RECORDS PROVIDED
··········
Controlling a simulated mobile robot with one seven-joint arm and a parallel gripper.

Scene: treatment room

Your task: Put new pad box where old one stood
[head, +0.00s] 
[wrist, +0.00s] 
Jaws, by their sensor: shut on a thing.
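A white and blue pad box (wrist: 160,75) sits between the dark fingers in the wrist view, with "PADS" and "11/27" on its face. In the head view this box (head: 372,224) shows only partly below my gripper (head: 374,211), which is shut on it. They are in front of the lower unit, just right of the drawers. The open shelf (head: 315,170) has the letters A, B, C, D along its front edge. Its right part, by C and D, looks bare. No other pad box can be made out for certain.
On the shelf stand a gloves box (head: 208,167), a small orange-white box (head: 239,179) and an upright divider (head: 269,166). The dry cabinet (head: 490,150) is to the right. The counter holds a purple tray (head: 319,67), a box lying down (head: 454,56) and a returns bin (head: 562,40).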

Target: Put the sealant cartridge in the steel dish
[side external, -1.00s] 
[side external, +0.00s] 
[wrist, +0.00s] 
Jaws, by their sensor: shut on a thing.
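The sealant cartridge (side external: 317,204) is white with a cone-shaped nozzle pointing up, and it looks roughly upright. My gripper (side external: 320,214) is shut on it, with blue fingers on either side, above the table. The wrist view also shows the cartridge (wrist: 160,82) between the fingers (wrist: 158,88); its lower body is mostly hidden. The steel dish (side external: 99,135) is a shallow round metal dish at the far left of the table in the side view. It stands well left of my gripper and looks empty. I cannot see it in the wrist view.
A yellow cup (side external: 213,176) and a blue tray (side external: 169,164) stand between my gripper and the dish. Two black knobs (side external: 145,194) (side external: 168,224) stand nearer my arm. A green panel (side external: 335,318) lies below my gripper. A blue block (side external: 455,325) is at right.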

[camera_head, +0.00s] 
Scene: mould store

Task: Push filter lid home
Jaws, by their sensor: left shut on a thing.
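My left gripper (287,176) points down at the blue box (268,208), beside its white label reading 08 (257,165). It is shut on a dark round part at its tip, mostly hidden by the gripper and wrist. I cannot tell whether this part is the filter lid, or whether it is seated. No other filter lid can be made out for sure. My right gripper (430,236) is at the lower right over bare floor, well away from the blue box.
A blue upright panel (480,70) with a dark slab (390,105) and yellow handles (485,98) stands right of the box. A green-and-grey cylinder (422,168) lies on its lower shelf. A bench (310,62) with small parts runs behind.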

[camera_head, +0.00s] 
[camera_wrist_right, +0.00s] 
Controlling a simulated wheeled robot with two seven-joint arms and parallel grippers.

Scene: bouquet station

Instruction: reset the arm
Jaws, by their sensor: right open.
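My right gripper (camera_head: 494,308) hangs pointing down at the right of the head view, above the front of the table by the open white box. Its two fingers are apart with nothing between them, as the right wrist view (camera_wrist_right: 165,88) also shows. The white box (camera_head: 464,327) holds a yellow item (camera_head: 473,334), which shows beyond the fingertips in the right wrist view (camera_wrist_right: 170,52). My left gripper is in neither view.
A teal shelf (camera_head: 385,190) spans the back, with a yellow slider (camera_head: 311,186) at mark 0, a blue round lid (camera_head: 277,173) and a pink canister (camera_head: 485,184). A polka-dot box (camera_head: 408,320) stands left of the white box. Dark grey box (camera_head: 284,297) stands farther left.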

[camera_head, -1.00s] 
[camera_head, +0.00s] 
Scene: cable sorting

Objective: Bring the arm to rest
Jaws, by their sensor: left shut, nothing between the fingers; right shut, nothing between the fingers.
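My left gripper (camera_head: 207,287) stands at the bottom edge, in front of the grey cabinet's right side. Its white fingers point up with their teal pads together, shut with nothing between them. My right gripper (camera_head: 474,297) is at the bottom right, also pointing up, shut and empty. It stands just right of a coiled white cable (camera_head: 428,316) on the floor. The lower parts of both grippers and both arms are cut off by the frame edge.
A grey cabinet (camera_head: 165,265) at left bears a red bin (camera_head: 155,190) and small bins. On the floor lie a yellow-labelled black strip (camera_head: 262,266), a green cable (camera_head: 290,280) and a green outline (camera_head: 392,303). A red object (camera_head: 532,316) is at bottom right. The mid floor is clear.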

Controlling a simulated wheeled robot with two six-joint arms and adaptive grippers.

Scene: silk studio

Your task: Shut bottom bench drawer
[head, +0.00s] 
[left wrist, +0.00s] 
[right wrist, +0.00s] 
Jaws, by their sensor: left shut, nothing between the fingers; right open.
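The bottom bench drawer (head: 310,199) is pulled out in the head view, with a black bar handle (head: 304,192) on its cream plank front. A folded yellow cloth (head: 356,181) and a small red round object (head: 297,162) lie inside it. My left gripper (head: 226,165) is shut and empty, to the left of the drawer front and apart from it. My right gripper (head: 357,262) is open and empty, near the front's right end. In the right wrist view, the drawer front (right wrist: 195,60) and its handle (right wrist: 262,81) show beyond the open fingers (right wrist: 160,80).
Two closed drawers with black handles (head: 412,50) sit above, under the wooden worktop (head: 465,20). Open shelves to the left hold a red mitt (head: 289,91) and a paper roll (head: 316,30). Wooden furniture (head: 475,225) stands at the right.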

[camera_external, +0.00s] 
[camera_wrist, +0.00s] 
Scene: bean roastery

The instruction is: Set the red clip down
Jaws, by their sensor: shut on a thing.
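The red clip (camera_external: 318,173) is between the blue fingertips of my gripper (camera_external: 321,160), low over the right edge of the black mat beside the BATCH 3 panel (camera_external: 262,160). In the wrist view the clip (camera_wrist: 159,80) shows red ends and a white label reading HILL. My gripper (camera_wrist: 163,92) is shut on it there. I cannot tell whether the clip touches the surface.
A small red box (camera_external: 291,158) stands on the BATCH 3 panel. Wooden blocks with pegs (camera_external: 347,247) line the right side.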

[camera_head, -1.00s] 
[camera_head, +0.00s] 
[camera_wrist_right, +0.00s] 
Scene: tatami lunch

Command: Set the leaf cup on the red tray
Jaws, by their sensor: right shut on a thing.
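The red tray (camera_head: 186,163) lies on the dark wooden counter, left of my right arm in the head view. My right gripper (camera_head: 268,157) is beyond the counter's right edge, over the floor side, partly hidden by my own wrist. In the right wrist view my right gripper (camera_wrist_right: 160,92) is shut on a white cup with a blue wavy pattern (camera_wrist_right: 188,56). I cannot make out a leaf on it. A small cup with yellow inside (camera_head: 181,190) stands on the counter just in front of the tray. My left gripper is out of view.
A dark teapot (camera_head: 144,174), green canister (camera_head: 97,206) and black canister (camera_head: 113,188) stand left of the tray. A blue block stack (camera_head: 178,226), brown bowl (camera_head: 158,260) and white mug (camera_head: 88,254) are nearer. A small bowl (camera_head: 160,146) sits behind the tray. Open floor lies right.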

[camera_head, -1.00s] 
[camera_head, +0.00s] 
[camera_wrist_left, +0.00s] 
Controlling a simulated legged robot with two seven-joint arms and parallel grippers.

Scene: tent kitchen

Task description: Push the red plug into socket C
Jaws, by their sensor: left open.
··········
EXERCISE INSTRUCTIONS
Each line above must be printed exactly as it appears.

WRITTEN SOLUTION
Controlling a simulated mobile robot with one seven-joint arm and a parallel gripper.

Scene: treatment room

Your task: Put new pad box where old one stood
[head, +0.00s] 
[wrist, +0.00s] 
Jaws, by their sensor: shut on a thing.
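A white and blue pad box (wrist: 160,75) sits between the dark fingers in the wrist view, with "PADS" and "11/27" on its face. In the head view this box (head: 372,224) shows only partly below my gripper (head: 374,211), which is shut on it. They are in front of the lower unit, just right of the drawers. The open shelf (head: 315,170) has the letters A, B, C, D along its front edge. Its right part, by C and D, looks bare. No other pad box can be made out for certain.
On the shelf stand a gloves box (head: 208,167), a small orange-white box (head: 239,179) and an upright divider (head: 269,166). The dry cabinet (head: 490,150) is to the right. The counter holds a purple tray (head: 319,67), a box lying down (head: 454,56) and a returns bin (head: 562,40).

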Target: Put the sealant cartridge in the steel dish
[side external, -1.00s] 
[side external, +0.00s] 
[wrist, +0.00s] 
Jaws, by their sensor: shut on a thing.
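The sealant cartridge (side external: 317,204) is white with a cone-shaped nozzle pointing up, and it looks roughly upright. My gripper (side external: 320,214) is shut on it, with blue fingers on either side, above the table. The wrist view also shows the cartridge (wrist: 160,82) between the fingers (wrist: 158,88); its lower body is mostly hidden. The steel dish (side external: 99,135) is a shallow round metal dish at the far left of the table in the side view. It stands well left of my gripper and looks empty. I cannot see it in the wrist view.
A yellow cup (side external: 213,176) and a blue tray (side external: 169,164) stand between my gripper and the dish. Two black knobs (side external: 145,194) (side external: 168,224) stand nearer my arm. A green panel (side external: 335,318) lies below my gripper. A blue block (side external: 455,325) is at right.

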[camera_head, +0.00s] 
Scene: mould store

Task: Push filter lid home
Jaws, by their sensor: left shut on a thing.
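My left gripper (287,176) points down at the blue box (268,208), beside its white label reading 08 (257,165). It is shut on a dark round part at its tip, mostly hidden by the gripper and wrist. I cannot tell whether this part is the filter lid, or whether it is seated. No other filter lid can be made out for sure. My right gripper (430,236) is at the lower right over bare floor, well away from the blue box.
A blue upright panel (480,70) with a dark slab (390,105) and yellow handles (485,98) stands right of the box. A green-and-grey cylinder (422,168) lies on its lower shelf. A bench (310,62) with small parts runs behind.

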[camera_head, +0.00s] 
[camera_wrist_right, +0.00s] 
Controlling a simulated wheeled robot with two seven-joint arms and parallel grippers.

Scene: bouquet station

Instruction: reset the arm
Jaws, by their sensor: right open.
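My right gripper (camera_head: 494,308) hangs pointing down at the right of the head view, above the front of the table by the open white box. Its two fingers are apart with nothing between them, as the right wrist view (camera_wrist_right: 165,88) also shows. The white box (camera_head: 464,327) holds a yellow item (camera_head: 473,334), which shows beyond the fingertips in the right wrist view (camera_wrist_right: 170,52). My left gripper is in neither view.
A teal shelf (camera_head: 385,190) spans the back, with a yellow slider (camera_head: 311,186) at mark 0, a blue round lid (camera_head: 277,173) and a pink canister (camera_head: 485,184). A polka-dot box (camera_head: 408,320) stands left of the white box. Dark grey box (camera_head: 284,297) stands farther left.

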[camera_head, -1.00s] 
[camera_head, +0.00s] 
Scene: cable sorting

Objective: Bring the arm to rest
Jaws, by their sensor: left shut, nothing between the fingers; right shut, nothing between the fingers.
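My left gripper (camera_head: 207,287) stands at the bottom edge, in front of the grey cabinet's right side. Its white fingers point up with their teal pads together, shut with nothing between them. My right gripper (camera_head: 474,297) is at the bottom right, also pointing up, shut and empty. It stands just right of a coiled white cable (camera_head: 428,316) on the floor. The lower parts of both grippers and both arms are cut off by the frame edge.
A grey cabinet (camera_head: 165,265) at left bears a red bin (camera_head: 155,190) and small bins. On the floor lie a yellow-labelled black strip (camera_head: 262,266), a green cable (camera_head: 290,280) and a green outline (camera_head: 392,303). A red object (camera_head: 532,316) is at bottom right. The mid floor is clear.

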Controlling a simulated wheeled robot with two six-joint arms and adaptive grippers.

Scene: silk studio

Your task: Shut bottom bench drawer
[head, +0.00s] 
[left wrist, +0.00s] 
[right wrist, +0.00s] 
Jaws, by their sensor: left shut, nothing between the fingers; right open.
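The bottom bench drawer (head: 310,199) is pulled out in the head view, with a black bar handle (head: 304,192) on its cream plank front. A folded yellow cloth (head: 356,181) and a small red round object (head: 297,162) lie inside it. My left gripper (head: 226,165) is shut and empty, to the left of the drawer front and apart from it. My right gripper (head: 357,262) is open and empty, near the front's right end. In the right wrist view, the drawer front (right wrist: 195,60) and its handle (right wrist: 262,81) show beyond the open fingers (right wrist: 160,80).
Two closed drawers with black handles (head: 412,50) sit above, under the wooden worktop (head: 465,20). Open shelves to the left hold a red mitt (head: 289,91) and a paper roll (head: 316,30). Wooden furniture (head: 475,225) stands at the right.

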[camera_external, +0.00s] 
[camera_wrist, +0.00s] 
Scene: bean roastery

The instruction is: Set the red clip down
Jaws, by their sensor: shut on a thing.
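The red clip (camera_external: 318,173) is between the blue fingertips of my gripper (camera_external: 321,160), low over the right edge of the black mat beside the BATCH 3 panel (camera_external: 262,160). In the wrist view the clip (camera_wrist: 159,80) shows red ends and a white label reading HILL. My gripper (camera_wrist: 163,92) is shut on it there. I cannot tell whether the clip touches the surface.
A small red box (camera_external: 291,158) stands on the BATCH 3 panel. Wooden blocks with pegs (camera_external: 347,247) line the right side.

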[camera_head, -1.00s] 
[camera_head, +0.00s] 
[camera_wrist_right, +0.00s] 
Scene: tatami lunch

Command: Set the leaf cup on the red tray
Jaws, by their sensor: right shut on a thing.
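The red tray (camera_head: 186,163) lies on the dark wooden counter, left of my right arm in the head view. My right gripper (camera_head: 268,157) is beyond the counter's right edge, over the floor side, partly hidden by my own wrist. In the right wrist view my right gripper (camera_wrist_right: 160,92) is shut on a white cup with a blue wavy pattern (camera_wrist_right: 188,56). I cannot make out a leaf on it. A small cup with yellow inside (camera_head: 181,190) stands on the counter just in front of the tray. My left gripper is out of view.
A dark teapot (camera_head: 144,174), green canister (camera_head: 97,206) and black canister (camera_head: 113,188) stand left of the tray. A blue block stack (camera_head: 178,226), brown bowl (camera_head: 158,260) and white mug (camera_head: 88,254) are nearer. A small bowl (camera_head: 160,146) sits behind the tray. Open floor lies right.

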[camera_head, -1.00s] 
[camera_head, +0.00s] 
[camera_wrist_left, +0.00s] 
Controlling a simulated legged robot with two seven-joint arms and parallel grippers.

Scene: tent kitchen

Task description: Push the red plug into socket C
Jaws, by their sensor: left open.

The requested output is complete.